* **What to work on**
Repeat exactly the lines from the one containing "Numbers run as" through the one containing "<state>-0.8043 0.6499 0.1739", both lines included, please, without any other lines.

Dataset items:
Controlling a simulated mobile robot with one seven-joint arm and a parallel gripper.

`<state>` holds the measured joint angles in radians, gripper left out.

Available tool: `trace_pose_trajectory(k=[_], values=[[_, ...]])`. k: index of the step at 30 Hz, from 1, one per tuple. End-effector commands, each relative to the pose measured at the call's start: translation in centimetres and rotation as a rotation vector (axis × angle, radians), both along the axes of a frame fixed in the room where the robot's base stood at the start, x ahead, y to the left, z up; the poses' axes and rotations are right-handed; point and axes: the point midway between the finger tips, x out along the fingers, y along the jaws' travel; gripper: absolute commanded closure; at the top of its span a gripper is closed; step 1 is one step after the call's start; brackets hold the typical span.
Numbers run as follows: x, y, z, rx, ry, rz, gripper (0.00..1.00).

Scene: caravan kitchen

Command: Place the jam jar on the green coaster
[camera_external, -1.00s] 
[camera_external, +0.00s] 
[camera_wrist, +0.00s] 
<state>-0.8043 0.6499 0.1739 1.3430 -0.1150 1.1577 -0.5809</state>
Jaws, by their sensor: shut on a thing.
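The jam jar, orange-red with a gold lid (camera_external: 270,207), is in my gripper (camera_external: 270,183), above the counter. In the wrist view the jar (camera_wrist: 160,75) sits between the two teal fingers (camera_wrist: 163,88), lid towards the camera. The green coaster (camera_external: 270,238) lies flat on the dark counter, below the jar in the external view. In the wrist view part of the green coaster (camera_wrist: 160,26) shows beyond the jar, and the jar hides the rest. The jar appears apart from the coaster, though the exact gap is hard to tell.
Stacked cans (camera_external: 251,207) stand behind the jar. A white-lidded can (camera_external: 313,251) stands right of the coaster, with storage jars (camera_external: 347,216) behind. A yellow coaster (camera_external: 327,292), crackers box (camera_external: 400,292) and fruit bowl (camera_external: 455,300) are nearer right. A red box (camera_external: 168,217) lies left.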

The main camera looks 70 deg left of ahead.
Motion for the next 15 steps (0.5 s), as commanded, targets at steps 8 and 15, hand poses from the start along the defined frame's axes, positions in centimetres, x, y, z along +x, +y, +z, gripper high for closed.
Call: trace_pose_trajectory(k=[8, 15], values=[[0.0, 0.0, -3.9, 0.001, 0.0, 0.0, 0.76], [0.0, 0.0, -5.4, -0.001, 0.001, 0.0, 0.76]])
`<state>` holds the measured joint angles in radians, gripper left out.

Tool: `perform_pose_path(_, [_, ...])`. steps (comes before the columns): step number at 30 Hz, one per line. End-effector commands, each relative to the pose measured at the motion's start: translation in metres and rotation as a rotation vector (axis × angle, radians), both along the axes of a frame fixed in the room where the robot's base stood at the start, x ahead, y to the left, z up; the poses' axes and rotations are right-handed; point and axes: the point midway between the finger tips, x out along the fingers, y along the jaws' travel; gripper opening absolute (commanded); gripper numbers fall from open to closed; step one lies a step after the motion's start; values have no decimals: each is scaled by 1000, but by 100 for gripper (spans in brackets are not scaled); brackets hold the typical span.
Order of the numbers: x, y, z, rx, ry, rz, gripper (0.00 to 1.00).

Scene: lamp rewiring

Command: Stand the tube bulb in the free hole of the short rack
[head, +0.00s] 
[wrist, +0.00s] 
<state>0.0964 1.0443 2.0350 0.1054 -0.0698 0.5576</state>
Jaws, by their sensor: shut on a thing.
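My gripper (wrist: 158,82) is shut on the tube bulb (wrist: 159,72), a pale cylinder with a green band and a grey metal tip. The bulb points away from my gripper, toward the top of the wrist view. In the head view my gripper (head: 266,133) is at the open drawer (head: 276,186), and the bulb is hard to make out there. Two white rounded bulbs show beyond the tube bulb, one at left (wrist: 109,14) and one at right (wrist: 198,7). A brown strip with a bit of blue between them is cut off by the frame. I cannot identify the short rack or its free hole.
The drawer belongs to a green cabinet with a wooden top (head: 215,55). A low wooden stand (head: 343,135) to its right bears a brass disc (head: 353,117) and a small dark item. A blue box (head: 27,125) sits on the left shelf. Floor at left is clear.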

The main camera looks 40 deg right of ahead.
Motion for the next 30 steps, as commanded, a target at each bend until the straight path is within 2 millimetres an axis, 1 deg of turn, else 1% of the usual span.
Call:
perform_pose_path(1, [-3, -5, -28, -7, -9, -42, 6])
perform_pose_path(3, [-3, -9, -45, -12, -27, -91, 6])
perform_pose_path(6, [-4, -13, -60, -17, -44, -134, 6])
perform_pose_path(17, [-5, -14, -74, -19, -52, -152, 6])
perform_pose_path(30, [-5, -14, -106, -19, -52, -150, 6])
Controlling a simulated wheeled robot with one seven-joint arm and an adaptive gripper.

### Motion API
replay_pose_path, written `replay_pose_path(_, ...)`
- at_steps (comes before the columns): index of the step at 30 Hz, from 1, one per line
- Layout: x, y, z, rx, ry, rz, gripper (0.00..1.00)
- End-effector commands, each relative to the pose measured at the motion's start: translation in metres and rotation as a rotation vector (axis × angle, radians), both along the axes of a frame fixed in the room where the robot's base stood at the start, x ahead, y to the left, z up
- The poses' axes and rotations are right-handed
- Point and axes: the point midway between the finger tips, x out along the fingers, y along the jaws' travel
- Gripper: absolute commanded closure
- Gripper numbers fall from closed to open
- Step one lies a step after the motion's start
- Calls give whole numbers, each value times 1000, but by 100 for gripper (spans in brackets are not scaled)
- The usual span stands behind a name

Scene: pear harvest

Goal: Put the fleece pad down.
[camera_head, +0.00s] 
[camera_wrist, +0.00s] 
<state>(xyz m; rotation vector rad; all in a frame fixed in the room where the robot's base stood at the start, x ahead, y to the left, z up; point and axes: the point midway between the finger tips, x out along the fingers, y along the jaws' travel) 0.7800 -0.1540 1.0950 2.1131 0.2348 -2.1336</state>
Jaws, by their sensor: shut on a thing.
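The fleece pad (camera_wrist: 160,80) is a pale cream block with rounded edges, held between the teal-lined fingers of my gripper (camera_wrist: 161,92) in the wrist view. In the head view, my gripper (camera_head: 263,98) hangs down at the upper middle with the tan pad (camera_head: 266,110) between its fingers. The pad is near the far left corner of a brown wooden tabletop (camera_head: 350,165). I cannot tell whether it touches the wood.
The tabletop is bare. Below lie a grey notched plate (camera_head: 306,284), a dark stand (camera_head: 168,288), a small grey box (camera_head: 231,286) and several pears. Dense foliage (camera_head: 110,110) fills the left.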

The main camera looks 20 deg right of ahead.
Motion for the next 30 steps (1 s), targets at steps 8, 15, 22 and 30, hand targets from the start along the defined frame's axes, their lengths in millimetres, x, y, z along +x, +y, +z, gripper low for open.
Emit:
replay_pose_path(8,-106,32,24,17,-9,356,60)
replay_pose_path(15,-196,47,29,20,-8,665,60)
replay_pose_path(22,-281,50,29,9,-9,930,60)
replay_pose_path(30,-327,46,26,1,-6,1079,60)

* **Full answer**
Numbers run as follows: x, y, z, rx, ry, rz, gripper (0.00..1.00).

Scene: caravan kitchen

Command: Place the jam jar on the green coaster
[camera_external, -1.00s] 
[camera_external, +0.00s] 
[camera_wrist, +0.00s] 
<state>-0.8043 0.6499 0.1739 1.3430 -0.1150 1.1577 -0.5809</state>

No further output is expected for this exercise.